A huge panoramic image of the Manhattan skyline from the Jersey City bluffs, post 9-11
A huge panoramic image of the Manhattan skyline from the Jersey City bluffs, post 9-11

It was just another Tuesday morning. My son, Sam, had just started back to school in Dana Point, CA. My mother and a friend were visiting us from Florida. I was up early, making coffee, getting the kitchen prepped for the morning meal with our guests, packing a lunch for Sam. As I listened to the Today show, I suddenly heard the urgency in Katie Couric’s voice, and I stopped what I was doing and moved into the family room. Just as I was positioned squarely in front of the television, I watched the second plane crash into the twin towers. And I screamed! I screamed for what was happening right in front of my eyes. I screamed for my family to come down and see for themselves. I screamed for the men, women and children in those buildings. I couldn’t talk, I could only stare in horror at the tv screen.

I had never experienced anything like it, and I pray with all my heart that I never will again. Friends and neighbors were unable to get flights home. Almost everyone I knew had a family member in New York who worked in or near the World Trade Center. No one could find their family members. We all prayed for the police and firemen who went into the towers to try and rescue people. Then we prayed some more for those who were trapped forever when the towers came down. For Days we could do nothing more than watch the incessant news reports, hoping for more people to be found alive and safe. That didn’t happen. Instead more people were declared dead.

When I was in my early 20’s, as a Systems Analyst for Inforex, I visited the twin towers. It was something I will never forget. Those towers, rising so high in the Manhattan skyline. being up on top of the tower, in a restaurant, looking out over the city, was magical.
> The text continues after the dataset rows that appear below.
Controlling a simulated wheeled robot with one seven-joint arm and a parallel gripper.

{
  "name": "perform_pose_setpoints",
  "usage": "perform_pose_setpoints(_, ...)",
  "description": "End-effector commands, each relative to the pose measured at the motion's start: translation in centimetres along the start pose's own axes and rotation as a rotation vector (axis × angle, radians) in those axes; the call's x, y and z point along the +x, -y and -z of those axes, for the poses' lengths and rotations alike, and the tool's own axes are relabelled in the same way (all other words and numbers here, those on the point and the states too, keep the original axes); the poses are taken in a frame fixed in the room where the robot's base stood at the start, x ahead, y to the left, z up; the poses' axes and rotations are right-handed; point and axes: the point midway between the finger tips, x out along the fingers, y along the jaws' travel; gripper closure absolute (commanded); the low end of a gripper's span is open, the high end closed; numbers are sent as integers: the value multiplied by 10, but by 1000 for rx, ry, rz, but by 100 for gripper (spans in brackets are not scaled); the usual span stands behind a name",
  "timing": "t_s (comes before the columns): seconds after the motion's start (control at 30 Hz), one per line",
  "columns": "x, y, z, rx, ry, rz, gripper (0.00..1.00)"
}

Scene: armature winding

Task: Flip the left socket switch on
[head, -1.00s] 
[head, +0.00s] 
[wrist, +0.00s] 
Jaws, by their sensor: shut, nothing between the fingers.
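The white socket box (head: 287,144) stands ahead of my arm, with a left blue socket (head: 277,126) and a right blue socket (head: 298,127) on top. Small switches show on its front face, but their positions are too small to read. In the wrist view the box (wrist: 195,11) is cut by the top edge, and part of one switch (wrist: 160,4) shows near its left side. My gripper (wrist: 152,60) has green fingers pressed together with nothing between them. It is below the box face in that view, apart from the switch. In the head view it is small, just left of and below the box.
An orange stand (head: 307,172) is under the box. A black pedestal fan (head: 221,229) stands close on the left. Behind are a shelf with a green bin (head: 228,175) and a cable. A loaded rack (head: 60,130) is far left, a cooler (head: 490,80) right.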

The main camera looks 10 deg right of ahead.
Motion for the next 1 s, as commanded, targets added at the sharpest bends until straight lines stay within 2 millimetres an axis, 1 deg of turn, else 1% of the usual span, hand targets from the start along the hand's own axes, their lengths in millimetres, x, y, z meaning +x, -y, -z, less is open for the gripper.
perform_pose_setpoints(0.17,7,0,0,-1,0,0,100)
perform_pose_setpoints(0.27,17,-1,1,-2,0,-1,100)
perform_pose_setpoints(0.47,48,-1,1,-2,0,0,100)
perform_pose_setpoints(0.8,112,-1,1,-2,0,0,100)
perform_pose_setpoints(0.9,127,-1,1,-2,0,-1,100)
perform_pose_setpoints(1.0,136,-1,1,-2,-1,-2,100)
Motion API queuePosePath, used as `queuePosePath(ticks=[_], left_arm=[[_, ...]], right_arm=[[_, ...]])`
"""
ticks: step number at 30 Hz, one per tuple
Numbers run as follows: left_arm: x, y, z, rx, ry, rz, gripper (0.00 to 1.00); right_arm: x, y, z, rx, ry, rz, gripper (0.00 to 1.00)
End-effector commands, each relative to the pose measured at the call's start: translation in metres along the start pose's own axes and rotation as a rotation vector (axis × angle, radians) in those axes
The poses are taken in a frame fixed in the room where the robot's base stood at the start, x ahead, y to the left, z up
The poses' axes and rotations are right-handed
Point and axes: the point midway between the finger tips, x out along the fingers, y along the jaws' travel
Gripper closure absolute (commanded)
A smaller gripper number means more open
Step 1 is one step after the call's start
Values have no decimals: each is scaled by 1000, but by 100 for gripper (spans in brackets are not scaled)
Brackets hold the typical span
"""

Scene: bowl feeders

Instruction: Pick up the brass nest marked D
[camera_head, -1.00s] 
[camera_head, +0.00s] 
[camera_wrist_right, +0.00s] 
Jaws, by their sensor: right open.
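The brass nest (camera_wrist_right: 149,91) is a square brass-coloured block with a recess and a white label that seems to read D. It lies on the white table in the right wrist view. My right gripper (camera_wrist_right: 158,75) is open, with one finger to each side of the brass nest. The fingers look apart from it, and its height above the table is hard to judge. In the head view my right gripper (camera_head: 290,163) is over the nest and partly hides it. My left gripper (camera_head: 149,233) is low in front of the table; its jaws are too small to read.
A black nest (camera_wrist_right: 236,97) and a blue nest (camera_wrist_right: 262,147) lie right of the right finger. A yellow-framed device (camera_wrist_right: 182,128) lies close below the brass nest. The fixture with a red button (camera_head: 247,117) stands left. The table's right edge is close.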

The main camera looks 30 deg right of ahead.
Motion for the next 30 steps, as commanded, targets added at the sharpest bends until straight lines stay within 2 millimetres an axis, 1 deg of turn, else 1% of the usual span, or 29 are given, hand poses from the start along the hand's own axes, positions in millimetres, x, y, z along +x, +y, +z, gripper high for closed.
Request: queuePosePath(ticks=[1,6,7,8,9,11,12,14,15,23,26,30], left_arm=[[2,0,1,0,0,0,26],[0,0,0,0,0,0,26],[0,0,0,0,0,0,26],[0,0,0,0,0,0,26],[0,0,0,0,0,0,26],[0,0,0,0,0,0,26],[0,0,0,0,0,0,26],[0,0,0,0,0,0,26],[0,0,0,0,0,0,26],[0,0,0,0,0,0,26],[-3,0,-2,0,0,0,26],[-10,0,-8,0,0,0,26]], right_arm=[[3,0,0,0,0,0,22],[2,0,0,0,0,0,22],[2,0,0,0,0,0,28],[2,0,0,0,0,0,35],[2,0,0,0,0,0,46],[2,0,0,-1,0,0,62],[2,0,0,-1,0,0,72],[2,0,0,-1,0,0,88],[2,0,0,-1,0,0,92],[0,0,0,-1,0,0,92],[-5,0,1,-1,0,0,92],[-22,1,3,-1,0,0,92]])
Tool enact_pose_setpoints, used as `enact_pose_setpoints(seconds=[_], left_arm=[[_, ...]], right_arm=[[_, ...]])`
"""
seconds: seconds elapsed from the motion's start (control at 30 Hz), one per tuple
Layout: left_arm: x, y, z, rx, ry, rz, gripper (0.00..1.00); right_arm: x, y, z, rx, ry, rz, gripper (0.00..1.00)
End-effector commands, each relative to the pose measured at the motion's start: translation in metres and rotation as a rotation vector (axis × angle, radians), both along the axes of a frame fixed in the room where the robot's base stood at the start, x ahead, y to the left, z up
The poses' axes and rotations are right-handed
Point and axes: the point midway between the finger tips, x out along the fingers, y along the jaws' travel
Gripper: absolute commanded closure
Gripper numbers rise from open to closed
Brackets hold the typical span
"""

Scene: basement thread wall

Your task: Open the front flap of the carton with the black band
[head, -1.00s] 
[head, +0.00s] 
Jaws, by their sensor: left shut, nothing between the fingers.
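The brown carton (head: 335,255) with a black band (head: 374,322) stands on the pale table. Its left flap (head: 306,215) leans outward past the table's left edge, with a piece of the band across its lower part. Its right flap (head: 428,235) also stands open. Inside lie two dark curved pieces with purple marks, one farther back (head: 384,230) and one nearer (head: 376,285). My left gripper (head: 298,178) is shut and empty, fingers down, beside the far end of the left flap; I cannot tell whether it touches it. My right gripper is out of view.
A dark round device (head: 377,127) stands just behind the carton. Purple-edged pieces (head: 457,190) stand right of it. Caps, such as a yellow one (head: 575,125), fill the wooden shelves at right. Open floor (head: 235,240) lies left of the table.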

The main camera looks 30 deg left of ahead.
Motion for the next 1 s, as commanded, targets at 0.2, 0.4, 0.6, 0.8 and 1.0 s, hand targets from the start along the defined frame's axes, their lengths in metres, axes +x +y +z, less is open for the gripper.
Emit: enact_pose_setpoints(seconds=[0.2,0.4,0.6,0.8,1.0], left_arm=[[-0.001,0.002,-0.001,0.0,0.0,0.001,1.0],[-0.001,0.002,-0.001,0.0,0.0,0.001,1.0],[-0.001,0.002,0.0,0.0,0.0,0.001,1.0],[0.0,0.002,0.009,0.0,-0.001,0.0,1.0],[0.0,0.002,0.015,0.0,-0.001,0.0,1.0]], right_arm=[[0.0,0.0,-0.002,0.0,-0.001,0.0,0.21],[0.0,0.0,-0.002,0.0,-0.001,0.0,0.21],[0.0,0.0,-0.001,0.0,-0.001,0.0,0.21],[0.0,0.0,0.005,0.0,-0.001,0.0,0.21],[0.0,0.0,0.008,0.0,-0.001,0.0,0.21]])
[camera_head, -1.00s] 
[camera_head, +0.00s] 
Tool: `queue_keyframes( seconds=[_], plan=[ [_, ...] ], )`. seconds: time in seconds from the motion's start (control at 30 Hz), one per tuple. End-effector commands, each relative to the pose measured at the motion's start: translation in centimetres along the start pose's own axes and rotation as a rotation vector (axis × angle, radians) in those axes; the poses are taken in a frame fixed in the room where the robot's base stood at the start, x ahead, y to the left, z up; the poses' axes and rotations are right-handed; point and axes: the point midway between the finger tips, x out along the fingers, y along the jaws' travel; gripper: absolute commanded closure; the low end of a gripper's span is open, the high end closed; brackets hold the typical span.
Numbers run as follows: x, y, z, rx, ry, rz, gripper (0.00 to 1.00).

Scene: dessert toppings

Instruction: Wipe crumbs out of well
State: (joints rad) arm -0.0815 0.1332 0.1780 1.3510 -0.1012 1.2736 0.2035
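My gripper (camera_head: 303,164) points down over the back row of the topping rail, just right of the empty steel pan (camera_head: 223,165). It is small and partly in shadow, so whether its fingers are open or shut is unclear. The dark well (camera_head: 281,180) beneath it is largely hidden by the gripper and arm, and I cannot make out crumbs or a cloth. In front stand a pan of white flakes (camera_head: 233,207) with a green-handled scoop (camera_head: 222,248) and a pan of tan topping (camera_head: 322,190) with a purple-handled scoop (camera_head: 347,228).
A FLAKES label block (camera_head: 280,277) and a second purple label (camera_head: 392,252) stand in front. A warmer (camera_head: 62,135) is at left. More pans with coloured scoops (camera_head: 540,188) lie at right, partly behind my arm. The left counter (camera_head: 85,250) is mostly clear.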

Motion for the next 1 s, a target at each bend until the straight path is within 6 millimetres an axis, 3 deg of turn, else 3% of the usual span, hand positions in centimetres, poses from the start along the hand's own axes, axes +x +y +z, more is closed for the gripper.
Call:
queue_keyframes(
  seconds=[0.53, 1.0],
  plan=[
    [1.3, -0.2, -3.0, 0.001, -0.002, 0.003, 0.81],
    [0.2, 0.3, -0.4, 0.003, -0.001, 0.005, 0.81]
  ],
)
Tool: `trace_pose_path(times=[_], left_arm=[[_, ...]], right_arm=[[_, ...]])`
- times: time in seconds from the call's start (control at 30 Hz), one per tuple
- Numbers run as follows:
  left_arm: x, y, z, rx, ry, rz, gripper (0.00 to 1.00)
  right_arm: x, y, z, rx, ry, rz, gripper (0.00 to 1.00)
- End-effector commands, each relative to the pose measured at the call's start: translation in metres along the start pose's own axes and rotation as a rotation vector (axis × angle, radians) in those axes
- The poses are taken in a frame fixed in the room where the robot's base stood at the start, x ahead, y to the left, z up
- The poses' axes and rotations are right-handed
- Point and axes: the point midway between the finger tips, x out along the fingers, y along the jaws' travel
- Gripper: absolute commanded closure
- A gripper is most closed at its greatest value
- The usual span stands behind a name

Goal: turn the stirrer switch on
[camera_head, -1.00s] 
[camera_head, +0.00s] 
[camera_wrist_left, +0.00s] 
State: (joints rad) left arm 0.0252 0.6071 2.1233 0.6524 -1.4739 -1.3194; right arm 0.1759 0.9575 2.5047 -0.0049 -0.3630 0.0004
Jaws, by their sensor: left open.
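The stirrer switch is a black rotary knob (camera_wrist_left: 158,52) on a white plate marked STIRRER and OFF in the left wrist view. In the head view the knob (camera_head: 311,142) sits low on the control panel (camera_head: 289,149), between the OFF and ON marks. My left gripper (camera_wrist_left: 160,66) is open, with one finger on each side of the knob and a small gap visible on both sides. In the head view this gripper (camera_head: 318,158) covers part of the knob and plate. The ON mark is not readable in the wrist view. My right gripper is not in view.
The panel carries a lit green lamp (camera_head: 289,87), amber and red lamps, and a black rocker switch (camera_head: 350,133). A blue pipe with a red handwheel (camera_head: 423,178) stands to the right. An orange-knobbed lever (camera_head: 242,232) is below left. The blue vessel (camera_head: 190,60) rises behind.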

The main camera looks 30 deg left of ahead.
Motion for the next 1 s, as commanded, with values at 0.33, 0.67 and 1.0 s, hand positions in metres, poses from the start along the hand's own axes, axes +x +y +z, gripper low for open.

I was a young women who had only  been outside of New England one other time, and that was on a senior trip with girlfriends when we graduated high school. At the time the legal drinking age in New York was 18, and in New England it was 21, so graduates from our area often went to New York for our celebrations. Back in those days New York was falling into disrepair and it was a pretty grimy place to be, but we didn’t care, it was NEW YORK!!

Now, watching the tv, the feeling of desolation, of pure numbness, interrupted by bouts of fierce anger, foretold of a world that would be changed forever from that day on. What the terrorist didn’t understand is that what they did galvanized us, it only frightened us temporarily, then it just made us mad.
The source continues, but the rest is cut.